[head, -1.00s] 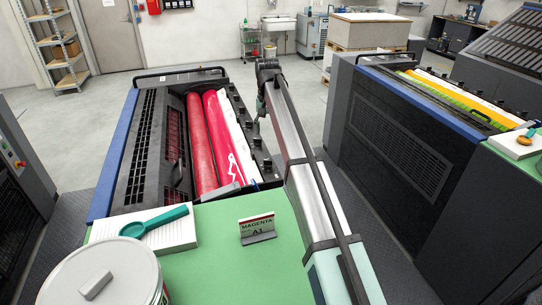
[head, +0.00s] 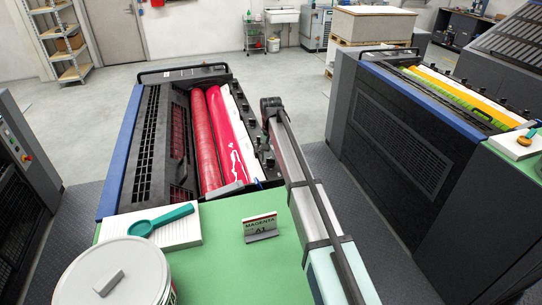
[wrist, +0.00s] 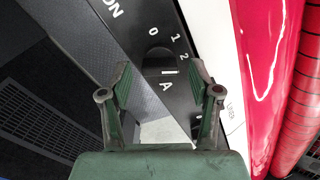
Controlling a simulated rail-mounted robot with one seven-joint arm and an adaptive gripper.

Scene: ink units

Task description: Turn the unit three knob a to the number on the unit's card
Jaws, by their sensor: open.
————————
**Exercise instructions**
Transcribe the listing in full. Omit the pictures and keep every line exact.

**Result of this exercise**
[head, -1.00s] 
[head, +0.00s] 
[wrist, +0.00s] 
Controlling a simulated rail-mounted robot with one seven-joint arm and an adaptive gripper.

Scene: ink units

Task description: Turn the unit three knob a to the number on the unit's card
Jaws, by their sensor: open.

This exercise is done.